Data segment:

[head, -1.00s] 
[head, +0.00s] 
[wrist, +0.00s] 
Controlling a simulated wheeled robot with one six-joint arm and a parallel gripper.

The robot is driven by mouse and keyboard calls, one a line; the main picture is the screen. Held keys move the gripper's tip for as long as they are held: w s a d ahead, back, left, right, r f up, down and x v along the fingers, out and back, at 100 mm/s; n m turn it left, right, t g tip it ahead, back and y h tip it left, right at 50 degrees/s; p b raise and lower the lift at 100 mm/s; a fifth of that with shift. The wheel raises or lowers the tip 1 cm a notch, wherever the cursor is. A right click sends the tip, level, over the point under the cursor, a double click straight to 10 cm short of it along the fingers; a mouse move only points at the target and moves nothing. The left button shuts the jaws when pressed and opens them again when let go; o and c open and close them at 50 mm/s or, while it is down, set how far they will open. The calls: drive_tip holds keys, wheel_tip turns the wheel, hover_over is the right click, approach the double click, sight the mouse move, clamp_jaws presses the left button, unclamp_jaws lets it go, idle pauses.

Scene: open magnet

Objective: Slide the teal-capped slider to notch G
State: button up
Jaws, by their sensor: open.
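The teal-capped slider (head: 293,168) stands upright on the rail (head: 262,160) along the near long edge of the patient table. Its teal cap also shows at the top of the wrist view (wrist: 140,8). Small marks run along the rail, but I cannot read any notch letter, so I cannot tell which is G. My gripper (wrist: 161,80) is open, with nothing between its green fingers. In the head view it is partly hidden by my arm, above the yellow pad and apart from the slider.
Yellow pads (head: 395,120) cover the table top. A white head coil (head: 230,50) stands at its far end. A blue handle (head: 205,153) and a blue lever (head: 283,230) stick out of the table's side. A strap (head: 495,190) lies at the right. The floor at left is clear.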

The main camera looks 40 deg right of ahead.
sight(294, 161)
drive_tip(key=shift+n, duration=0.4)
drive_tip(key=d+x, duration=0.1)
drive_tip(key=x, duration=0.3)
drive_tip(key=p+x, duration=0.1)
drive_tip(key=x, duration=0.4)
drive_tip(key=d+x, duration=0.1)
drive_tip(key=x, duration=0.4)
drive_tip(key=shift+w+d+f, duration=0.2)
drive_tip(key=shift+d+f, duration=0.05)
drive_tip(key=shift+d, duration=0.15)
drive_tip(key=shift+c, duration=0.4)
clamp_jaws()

Exercise brief: The data above must be returned in full, exactly as written.

Complete output:
[head, -1.00s] 
[head, +0.00s] 
[wrist, +0.00s] 
Controlling a simulated wheeled robot with one six-joint arm and a parallel gripper.

The robot is driven by mouse and keyboard calls, one a line; the main picture is the screen. Held keys move the gripper's tip for as long as they are held: w s a d ahead, back, left, right, r f up, down and x v along the fingers, out and back, at 100 mm/s; n m turn it left, right, t g tip it ahead, back and y h tip it left, right at 50 degrees/s; p b raise and lower the lift at 100 mm/s; a fifth of that with shift. The wheel raises or lowers the tip 1 cm a notch, wherever the cursor is. A right click sends the tip, level, over the point under the cursor, a double click straight to 10 cm short of it along the fingers; a mouse move only points at the target and moves nothing. The left button shuts the jaws when pressed and opens them again when let go; o and c open and close them at 50 mm/s or, while it is down, set how far they will open. The calls: drive_tip holds keys, wheel_tip turns the wheel, hover_over is the right click, approach the double click, sight the mouse move, clamp_jaws presses the left button, unclamp_jaws lets it go, idle pauses.

Scene: open magnet

Objective: Slide the teal-capped slider to notch G
State: button up
Jaws, by their sensor: open.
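The teal-capped slider (head: 293,168) stands upright on the rail (head: 262,160) along the near long edge of the patient table. Its teal cap also shows at the top of the wrist view (wrist: 140,8). Small marks run along the rail, but I cannot read any notch letter, so I cannot tell which is G. My gripper (wrist: 161,80) is open, with nothing between its green fingers. In the head view it is partly hidden by my arm, above the yellow pad and apart from the slider.
Yellow pads (head: 395,120) cover the table top. A white head coil (head: 230,50) stands at its far end. A blue handle (head: 205,153) and a blue lever (head: 283,230) stick out of the table's side. A strap (head: 495,190) lies at the right. The floor at left is clear.

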The main camera looks 40 deg right of ahead.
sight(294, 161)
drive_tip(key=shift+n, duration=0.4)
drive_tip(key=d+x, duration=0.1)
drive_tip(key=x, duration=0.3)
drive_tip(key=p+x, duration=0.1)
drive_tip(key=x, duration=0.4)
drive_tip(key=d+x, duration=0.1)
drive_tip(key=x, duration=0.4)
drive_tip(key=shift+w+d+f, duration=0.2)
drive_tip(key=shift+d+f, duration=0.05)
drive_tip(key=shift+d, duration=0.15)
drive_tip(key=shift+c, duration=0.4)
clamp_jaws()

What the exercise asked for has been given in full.